Exercise prompt:
Would you restate, exactly as they appear, the lines from the one containing "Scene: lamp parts" through the end of the data below?

Supplied material:

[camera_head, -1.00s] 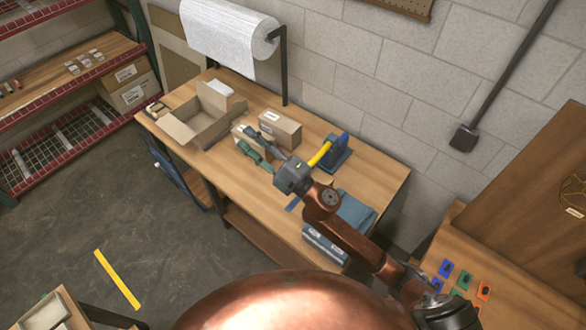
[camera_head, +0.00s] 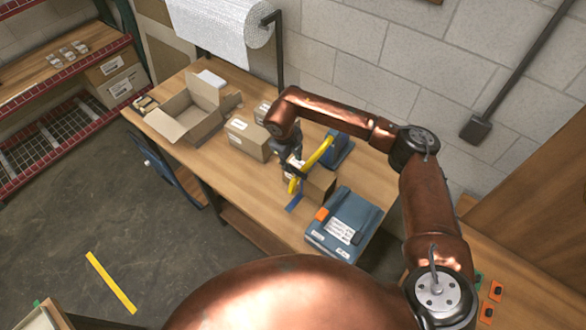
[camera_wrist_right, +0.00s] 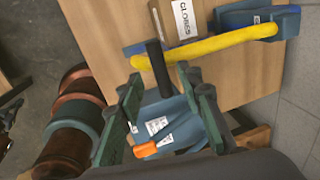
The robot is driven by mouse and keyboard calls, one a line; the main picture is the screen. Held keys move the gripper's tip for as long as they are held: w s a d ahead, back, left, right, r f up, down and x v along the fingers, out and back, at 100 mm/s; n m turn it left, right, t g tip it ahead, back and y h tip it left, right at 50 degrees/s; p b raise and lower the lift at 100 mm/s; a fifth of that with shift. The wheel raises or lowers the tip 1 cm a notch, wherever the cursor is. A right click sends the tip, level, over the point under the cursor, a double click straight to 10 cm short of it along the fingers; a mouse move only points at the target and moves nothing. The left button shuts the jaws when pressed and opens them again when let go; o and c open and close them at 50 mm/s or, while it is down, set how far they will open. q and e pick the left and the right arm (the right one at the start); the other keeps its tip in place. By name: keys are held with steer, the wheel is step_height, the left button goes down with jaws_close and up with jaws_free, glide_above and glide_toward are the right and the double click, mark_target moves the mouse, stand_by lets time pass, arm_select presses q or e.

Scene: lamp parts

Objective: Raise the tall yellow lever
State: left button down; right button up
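The yellow lever (camera_head: 318,153) curves out from a blue base (camera_head: 340,150) on the workbench. In the right wrist view the lever (camera_wrist_right: 215,43) runs across the top from its blue base (camera_wrist_right: 257,18), with a black handle (camera_wrist_right: 157,68) at its left end. My right gripper (camera_head: 293,170) hangs from above at the lever's free end and partly hides it. In the wrist view its green fingers (camera_wrist_right: 165,82) are spread, with the black handle between or just beyond the tips. I cannot tell if they touch. My left gripper is not in view.
A cardboard box (camera_head: 320,184) stands by the lever, and a blue case (camera_head: 345,225) with an orange latch lies in front. Another carton (camera_head: 247,138) and an open box (camera_head: 188,112) stand left. The bench's front left is clear.

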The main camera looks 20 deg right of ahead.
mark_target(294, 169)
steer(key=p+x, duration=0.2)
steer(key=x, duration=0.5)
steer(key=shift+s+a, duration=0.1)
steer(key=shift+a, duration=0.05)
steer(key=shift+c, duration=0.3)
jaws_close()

Solution to the exercise:
Scene: lamp parts

Objective: Raise the tall yellow lever
State: left button down; right button up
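The yellow lever (camera_head: 318,153) curves out from a blue base (camera_head: 340,150) on the workbench. In the right wrist view the lever (camera_wrist_right: 215,43) runs across the top from its blue base (camera_wrist_right: 257,18), with a black handle (camera_wrist_right: 157,68) at its left end. My right gripper (camera_head: 293,170) hangs from above at the lever's free end and partly hides it. In the wrist view its green fingers (camera_wrist_right: 165,82) are spread, with the black handle between or just beyond the tips. I cannot tell if they touch. My left gripper is not in view.
A cardboard box (camera_head: 320,184) stands by the lever, and a blue case (camera_head: 345,225) with an orange latch lies in front. Another carton (camera_head: 247,138) and an open box (camera_head: 188,112) stand left. The bench's front left is clear.

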The main camera looks 20 deg right of ahead.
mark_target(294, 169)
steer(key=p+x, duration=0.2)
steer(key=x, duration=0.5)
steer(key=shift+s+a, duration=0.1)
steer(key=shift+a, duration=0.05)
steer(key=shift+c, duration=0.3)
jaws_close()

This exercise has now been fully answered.